Guardian Angels Watch You Shower
by El Cid on Jul.08, 2001, under Articles, El Cid
Whenever someone escapes a life-threatening ordeal there’s always the inevitable token shit about miracles and guardian angels watching over them. All I can say is that if I ever have to have a crowd standing over me talking to me about an angel watching me after I nearly die, I will do my utmost to seize them by the tracheas and slam their heads into some stucco or something. The LAST thing I need after I freshly emerge from the jaws of death is some well-meaning albeit freaky asshole telling me about some angel watching me.

Stop saying they only watch you when you’re in trouble. If there is such a thing as a guardian angel, they’re everywhere all the time in your house and your bedroom and your bathroom. I almost slipped on some soap in the shower the other day. I bet that fucking quasi-bird was licking its voyueristic lips waiting to swoop down and get a piece of El Cid and then later report back to his manager that he saved the day. Creepy shit ladies and gentlemen. I heard one time about a squirrel coming up from the sewer, into a toilet, and biting someone on the ass; I don’t have a point to make here–I just think it’s funny.
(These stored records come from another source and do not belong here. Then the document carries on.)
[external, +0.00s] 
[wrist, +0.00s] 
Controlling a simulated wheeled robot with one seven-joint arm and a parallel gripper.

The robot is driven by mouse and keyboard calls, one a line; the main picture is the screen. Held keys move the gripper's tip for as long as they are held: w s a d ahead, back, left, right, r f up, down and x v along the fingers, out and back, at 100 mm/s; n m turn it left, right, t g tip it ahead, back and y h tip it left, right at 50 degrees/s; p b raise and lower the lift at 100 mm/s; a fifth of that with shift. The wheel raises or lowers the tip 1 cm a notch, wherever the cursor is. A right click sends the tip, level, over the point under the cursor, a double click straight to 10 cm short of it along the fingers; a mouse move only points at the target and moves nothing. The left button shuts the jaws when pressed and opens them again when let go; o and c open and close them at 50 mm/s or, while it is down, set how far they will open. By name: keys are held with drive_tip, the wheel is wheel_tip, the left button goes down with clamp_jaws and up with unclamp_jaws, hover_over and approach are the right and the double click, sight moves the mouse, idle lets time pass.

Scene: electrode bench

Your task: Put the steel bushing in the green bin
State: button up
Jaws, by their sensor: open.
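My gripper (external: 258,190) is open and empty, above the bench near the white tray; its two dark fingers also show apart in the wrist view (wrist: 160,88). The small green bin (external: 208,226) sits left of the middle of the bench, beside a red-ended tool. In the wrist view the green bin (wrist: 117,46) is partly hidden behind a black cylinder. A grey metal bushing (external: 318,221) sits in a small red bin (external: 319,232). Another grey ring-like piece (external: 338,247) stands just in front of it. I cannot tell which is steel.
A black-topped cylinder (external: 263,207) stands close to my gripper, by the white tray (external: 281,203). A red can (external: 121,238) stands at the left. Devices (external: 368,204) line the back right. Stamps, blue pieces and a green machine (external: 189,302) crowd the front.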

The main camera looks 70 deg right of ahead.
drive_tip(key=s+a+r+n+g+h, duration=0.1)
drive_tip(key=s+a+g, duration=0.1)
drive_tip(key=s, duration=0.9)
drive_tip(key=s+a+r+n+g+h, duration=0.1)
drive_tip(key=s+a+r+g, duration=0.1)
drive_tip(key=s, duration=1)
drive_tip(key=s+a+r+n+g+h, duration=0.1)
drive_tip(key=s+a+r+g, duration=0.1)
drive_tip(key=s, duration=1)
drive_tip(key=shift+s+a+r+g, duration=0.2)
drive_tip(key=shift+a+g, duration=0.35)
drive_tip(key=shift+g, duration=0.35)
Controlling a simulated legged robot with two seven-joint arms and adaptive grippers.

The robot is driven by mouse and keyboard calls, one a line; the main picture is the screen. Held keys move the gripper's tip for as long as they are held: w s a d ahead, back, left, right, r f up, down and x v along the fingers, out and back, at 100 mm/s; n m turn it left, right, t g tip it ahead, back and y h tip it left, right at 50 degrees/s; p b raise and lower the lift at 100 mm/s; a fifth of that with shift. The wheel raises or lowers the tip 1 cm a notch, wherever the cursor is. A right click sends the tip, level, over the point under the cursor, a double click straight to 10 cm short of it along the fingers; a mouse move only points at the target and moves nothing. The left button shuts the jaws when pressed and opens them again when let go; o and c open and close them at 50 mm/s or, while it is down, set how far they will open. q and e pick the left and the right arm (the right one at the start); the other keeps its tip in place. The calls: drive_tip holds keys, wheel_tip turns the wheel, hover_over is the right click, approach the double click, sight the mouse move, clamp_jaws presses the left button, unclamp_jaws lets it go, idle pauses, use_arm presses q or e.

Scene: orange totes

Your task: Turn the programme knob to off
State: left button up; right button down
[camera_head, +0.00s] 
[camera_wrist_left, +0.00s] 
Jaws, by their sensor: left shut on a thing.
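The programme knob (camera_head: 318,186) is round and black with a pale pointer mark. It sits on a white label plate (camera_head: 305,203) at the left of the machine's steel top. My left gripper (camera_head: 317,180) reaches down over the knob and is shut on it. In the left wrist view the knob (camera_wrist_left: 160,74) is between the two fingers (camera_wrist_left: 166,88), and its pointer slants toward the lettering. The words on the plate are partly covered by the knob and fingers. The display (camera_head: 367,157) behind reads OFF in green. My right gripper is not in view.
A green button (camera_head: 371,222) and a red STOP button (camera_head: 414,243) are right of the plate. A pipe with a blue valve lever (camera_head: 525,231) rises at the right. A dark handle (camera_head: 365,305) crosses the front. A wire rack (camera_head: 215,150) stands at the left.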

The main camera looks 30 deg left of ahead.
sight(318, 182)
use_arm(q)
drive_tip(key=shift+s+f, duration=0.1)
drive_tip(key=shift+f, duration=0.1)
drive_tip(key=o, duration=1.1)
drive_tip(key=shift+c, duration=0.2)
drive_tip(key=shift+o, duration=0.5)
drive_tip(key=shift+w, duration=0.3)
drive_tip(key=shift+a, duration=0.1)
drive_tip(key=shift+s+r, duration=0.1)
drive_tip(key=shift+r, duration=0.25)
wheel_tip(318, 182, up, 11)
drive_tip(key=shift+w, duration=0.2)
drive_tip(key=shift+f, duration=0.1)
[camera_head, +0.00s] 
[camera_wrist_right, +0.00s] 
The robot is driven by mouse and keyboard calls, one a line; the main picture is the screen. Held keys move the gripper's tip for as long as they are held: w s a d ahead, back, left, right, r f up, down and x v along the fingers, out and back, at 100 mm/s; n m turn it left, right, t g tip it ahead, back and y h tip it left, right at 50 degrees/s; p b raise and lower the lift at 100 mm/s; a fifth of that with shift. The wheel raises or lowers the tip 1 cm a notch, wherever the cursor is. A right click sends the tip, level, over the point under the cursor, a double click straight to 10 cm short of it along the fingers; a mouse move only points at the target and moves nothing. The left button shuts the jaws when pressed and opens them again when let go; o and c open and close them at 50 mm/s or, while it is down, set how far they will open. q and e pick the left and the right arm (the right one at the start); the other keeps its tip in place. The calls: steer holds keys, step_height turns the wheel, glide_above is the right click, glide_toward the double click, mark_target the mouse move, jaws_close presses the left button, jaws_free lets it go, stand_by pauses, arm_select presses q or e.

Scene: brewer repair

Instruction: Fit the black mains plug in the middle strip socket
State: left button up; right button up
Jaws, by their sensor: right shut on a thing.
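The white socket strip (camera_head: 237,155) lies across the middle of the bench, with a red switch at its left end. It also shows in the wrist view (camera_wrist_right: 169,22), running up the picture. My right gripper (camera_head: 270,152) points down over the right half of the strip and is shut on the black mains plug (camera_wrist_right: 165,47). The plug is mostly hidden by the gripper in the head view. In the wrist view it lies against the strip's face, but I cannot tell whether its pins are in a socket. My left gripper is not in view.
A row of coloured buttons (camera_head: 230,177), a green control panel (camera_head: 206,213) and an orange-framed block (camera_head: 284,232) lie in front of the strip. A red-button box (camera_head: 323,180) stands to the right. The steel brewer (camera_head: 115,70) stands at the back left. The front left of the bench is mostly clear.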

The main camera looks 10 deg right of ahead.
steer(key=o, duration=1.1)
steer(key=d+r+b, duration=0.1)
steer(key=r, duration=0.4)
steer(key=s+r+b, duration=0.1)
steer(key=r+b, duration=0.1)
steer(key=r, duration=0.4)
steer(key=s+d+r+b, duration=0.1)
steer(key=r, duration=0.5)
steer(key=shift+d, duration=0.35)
The aforewritten paragraphs might make some of you bring up the age-old question of “is there a higher power”? Let me assure you that the affirmation or the denial of the existence of a god is not the issue here. If you’re thinking about religion, let me direct your attention back to the crucial issue at hand: there may be things watching you shower and pee! If you’ve ever seen Dogma, you know that guardian angels are ambiguous things with British accents (if memory serves). All I can say is at least they aren’t French, French-Canadian, or any other France-like being. Everyone e-mail Pete. He’s in Thailand for three weeks and needs some America in his life.